[Source records]

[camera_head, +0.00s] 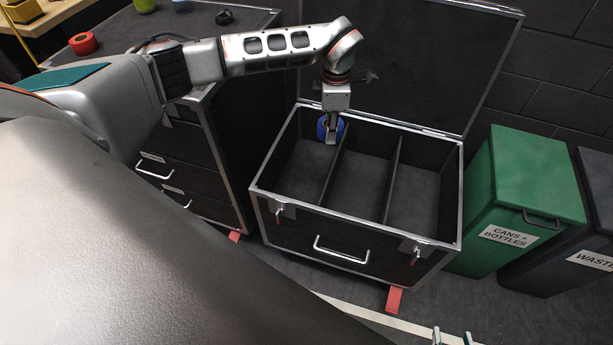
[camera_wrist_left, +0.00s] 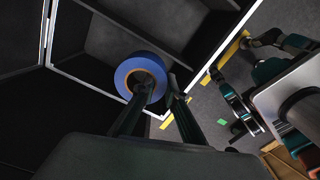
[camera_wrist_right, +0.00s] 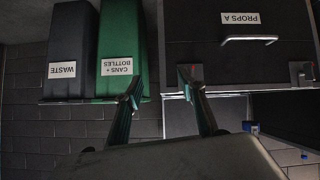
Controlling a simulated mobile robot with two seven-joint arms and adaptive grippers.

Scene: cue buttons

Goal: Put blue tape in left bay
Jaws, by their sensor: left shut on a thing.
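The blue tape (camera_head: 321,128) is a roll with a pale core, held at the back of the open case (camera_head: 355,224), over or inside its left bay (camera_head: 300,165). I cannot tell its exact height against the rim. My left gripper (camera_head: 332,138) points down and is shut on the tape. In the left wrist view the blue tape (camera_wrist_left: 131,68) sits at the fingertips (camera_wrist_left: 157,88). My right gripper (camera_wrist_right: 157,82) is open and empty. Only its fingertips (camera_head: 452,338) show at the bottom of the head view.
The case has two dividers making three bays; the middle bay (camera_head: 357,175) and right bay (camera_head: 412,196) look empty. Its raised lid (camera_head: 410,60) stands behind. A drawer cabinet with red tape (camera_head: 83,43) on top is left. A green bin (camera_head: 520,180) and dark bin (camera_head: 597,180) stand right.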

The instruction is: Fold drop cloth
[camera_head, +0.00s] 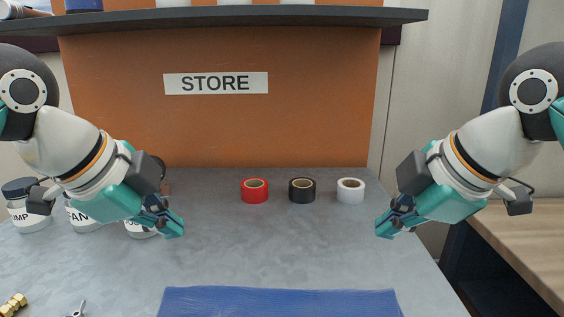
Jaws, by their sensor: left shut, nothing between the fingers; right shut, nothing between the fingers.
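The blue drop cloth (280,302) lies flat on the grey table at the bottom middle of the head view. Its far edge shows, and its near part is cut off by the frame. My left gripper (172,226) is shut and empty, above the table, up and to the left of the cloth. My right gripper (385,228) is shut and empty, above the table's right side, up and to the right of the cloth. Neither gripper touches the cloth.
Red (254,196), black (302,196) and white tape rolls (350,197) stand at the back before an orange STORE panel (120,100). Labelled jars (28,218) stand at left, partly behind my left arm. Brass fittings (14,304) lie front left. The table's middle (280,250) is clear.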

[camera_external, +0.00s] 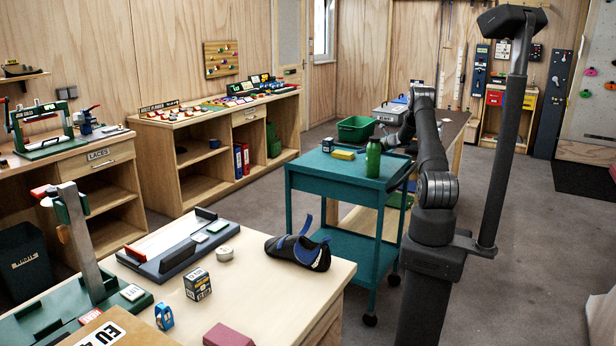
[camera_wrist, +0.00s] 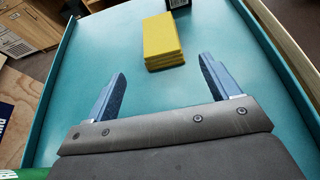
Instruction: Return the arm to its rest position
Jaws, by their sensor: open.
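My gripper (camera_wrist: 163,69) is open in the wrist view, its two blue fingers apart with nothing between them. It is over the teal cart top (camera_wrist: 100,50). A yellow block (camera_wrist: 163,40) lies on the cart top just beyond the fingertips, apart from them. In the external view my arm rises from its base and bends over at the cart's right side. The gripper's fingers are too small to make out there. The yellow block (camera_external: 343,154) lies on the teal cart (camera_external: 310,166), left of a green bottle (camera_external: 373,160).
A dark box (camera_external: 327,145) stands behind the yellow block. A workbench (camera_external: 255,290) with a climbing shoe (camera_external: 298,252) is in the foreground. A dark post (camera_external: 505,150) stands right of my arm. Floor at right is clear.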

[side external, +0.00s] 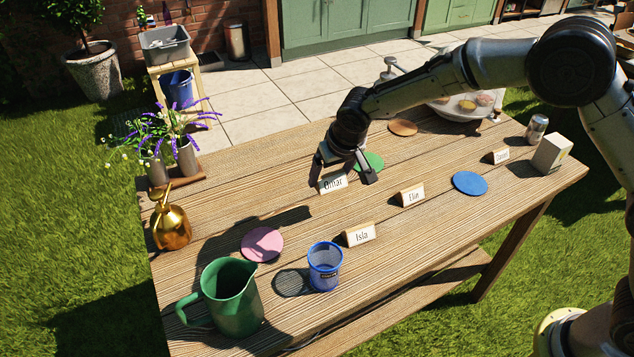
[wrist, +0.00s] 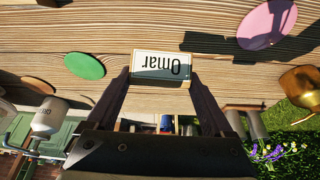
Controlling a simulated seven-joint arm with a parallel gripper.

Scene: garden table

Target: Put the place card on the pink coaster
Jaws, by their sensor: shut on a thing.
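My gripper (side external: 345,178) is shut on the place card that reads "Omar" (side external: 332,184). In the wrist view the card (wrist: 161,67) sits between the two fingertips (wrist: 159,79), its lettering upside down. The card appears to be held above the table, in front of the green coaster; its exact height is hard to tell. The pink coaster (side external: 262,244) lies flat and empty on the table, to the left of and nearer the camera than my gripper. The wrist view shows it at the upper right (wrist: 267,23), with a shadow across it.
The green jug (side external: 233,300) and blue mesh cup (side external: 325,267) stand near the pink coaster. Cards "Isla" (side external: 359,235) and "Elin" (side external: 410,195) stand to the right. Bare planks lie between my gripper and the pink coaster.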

### Task statement
Each line of the data that includes the word "Controlling" counts once; report the total and nothing more.

### In response
2